[Extracted records]

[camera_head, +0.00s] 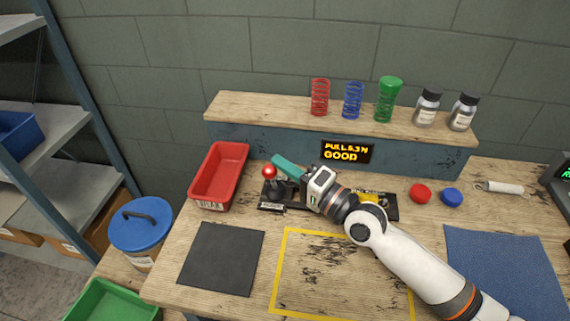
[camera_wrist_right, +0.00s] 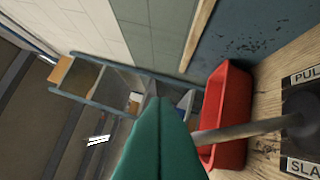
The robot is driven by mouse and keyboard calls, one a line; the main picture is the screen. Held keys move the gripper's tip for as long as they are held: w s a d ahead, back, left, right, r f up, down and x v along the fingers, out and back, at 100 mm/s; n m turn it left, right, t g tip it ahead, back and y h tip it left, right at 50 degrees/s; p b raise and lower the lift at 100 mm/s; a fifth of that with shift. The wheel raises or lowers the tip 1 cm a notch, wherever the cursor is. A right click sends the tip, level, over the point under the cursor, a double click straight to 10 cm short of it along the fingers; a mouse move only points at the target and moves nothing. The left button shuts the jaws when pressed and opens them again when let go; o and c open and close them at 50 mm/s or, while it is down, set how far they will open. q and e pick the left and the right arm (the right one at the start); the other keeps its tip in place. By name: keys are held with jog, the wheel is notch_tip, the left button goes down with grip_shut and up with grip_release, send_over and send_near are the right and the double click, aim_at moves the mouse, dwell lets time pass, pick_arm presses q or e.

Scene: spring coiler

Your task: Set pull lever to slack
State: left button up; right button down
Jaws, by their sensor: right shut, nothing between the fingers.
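The pull lever has a red ball knob (camera_head: 268,172) on a rod, rising from a black base plate (camera_head: 272,208) on the bench. In the right wrist view its grey rod (camera_wrist_right: 240,132) runs from the plate (camera_wrist_right: 306,120), marked PULL and "SLA", to behind my fingers; the knob is hidden there. I cannot tell which label the rod leans to. My right gripper (camera_head: 280,160) has teal fingers, shut and empty, close beside the knob and slightly above it. They also show shut in the right wrist view (camera_wrist_right: 160,105). I cannot tell whether they touch the lever. My left gripper is out of view.
A red bin (camera_head: 220,172) stands just left of the lever. Behind is a shelf (camera_head: 250,107) with springs and jars, and a display (camera_head: 347,152) reading GOOD. Red (camera_head: 420,193) and blue (camera_head: 452,197) buttons lie right of my arm. The front bench is mostly clear.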

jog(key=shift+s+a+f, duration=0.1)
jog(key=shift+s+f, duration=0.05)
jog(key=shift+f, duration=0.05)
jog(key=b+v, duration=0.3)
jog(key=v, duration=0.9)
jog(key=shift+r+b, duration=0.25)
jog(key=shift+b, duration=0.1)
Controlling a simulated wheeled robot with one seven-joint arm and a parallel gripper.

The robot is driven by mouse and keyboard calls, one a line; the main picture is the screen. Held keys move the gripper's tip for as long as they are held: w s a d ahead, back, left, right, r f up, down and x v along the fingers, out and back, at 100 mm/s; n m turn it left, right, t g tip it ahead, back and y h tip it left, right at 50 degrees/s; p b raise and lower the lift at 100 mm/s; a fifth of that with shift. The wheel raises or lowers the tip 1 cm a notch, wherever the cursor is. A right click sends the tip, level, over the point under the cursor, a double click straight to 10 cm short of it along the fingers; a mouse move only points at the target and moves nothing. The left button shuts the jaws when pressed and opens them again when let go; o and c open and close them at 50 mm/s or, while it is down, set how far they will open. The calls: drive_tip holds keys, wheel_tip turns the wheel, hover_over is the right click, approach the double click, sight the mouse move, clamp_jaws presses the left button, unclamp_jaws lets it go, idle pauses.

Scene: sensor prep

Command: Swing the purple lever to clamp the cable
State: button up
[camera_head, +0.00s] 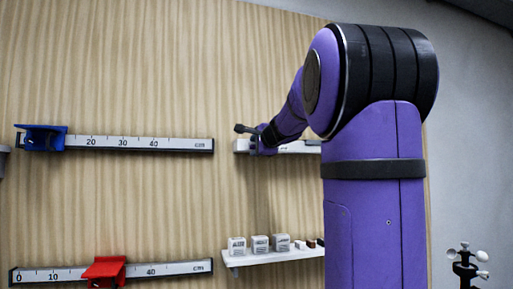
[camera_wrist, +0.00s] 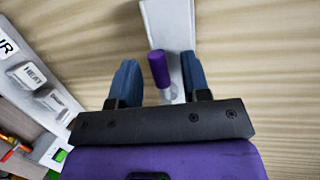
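The purple lever (camera_wrist: 158,68) is a short rounded handle standing out from a pale rail (camera_wrist: 168,20) in the wrist view. My gripper (camera_wrist: 160,77) is open, with one blue finger on each side of the lever. The lever looks closer to neither finger's surface, and I cannot tell whether either touches it. In the head view my gripper is small and dark, at the pale rail on the wooden wall, and my arm hides the right part of that rail. I cannot make out the cable in either view.
A blue slider (camera_head: 41,138) sits on the upper scale and a red slider (camera_head: 104,271) on the lower scale. A white shelf (camera_head: 275,257) below holds several labelled blocks (camera_head: 260,244). In the wrist view, labelled blocks (camera_wrist: 28,75) lie to the left.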

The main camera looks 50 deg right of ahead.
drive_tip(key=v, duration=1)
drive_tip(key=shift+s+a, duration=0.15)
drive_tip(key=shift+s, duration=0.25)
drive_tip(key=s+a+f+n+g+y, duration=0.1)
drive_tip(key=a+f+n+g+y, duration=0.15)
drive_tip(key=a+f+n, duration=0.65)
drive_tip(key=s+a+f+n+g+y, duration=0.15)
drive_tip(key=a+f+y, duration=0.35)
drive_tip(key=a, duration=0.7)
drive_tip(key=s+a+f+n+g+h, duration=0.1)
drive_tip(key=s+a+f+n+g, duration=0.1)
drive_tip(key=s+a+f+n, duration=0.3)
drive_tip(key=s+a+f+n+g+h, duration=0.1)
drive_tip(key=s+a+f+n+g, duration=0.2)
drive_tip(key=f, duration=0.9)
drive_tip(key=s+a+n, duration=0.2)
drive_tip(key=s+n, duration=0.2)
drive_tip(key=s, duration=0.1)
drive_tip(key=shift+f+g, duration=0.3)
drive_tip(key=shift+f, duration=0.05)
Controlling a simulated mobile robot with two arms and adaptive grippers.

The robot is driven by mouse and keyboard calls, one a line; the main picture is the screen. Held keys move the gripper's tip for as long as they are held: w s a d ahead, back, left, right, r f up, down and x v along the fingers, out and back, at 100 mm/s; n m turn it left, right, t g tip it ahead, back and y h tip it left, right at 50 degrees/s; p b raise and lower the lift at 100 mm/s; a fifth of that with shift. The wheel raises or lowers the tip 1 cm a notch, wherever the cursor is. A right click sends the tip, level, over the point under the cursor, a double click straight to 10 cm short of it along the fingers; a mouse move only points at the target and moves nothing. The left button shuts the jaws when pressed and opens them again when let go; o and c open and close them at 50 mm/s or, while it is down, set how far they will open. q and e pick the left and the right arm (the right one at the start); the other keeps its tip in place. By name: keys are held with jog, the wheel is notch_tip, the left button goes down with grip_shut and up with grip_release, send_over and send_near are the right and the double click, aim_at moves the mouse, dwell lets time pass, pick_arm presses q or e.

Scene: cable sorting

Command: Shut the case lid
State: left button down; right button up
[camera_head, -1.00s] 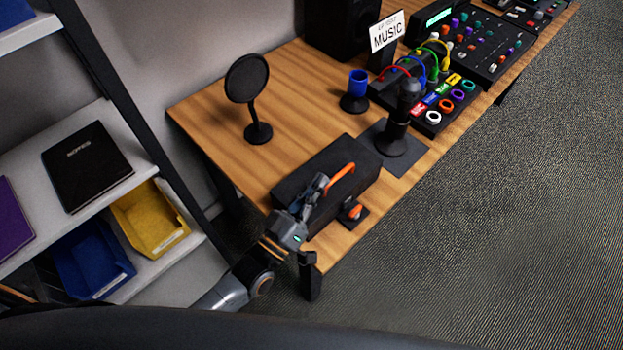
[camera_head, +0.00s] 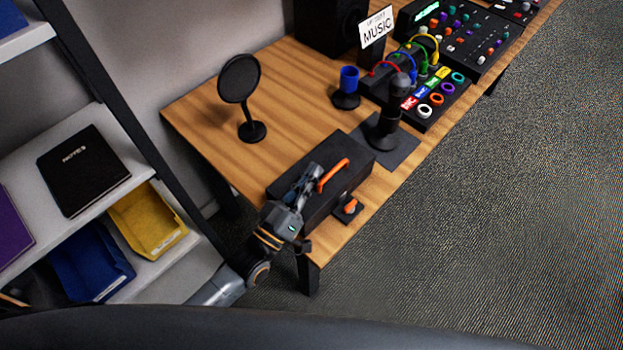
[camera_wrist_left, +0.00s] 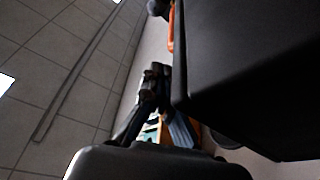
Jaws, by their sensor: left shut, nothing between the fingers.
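The black case (camera_head: 345,150) lies near the front end of the wooden table, with an orange handle (camera_head: 333,174) on its upper side. Its top looks flat and down; I see no open gap from here. My left gripper (camera_head: 312,171) is shut and empty, over the case's near left part, close beside the handle. I cannot tell whether it touches the case. In the left wrist view the case (camera_wrist_left: 250,75) is a large dark block at right, a bit of orange handle (camera_wrist_left: 171,32) shows, and the shut fingers (camera_wrist_left: 155,72) are beside its edge. My right gripper is out of view.
A small orange part on a black pad (camera_head: 347,209) sits right of the case. A black microphone (camera_head: 388,125), a blue cup on a stand (camera_head: 348,85) and a round pop filter (camera_head: 239,78) stand further back. Shelves with bins (camera_head: 146,220) are at left.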

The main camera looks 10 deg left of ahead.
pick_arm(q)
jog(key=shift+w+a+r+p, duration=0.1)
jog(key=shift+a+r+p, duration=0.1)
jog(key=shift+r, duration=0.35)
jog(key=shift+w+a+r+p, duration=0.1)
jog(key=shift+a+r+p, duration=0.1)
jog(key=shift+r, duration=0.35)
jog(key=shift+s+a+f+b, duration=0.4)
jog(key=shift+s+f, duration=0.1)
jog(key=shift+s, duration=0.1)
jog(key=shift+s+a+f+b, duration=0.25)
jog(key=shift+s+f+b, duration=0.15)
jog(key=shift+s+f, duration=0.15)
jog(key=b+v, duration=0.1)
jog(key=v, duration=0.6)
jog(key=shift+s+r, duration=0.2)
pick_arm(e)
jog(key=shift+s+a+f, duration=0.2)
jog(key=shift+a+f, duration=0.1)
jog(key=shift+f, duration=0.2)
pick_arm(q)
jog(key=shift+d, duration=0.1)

▸ Task
The required output is the lines from the one containing "Command: Shut the case lid" through the end of the records above, reproduced exactly, with no pictures.

▸ Solution below
Command: Shut the case lid
State: left button down; right button up
[camera_head, -1.00s] 
[camera_head, +0.00s] 
[camera_wrist_left, +0.00s] 
Jaws, by their sensor: left shut, nothing between the fingers.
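The black case (camera_head: 345,150) lies near the front end of the wooden table, with an orange handle (camera_head: 333,174) on its upper side. Its top looks flat and down; I see no open gap from here. My left gripper (camera_head: 312,171) is shut and empty, over the case's near left part, close beside the handle. I cannot tell whether it touches the case. In the left wrist view the case (camera_wrist_left: 250,75) is a large dark block at right, a bit of orange handle (camera_wrist_left: 171,32) shows, and the shut fingers (camera_wrist_left: 155,72) are beside its edge. My right gripper is out of view.
A small orange part on a black pad (camera_head: 347,209) sits right of the case. A black microphone (camera_head: 388,125), a blue cup on a stand (camera_head: 348,85) and a round pop filter (camera_head: 239,78) stand further back. Shelves with bins (camera_head: 146,220) are at left.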

The main camera looks 10 deg left of ahead.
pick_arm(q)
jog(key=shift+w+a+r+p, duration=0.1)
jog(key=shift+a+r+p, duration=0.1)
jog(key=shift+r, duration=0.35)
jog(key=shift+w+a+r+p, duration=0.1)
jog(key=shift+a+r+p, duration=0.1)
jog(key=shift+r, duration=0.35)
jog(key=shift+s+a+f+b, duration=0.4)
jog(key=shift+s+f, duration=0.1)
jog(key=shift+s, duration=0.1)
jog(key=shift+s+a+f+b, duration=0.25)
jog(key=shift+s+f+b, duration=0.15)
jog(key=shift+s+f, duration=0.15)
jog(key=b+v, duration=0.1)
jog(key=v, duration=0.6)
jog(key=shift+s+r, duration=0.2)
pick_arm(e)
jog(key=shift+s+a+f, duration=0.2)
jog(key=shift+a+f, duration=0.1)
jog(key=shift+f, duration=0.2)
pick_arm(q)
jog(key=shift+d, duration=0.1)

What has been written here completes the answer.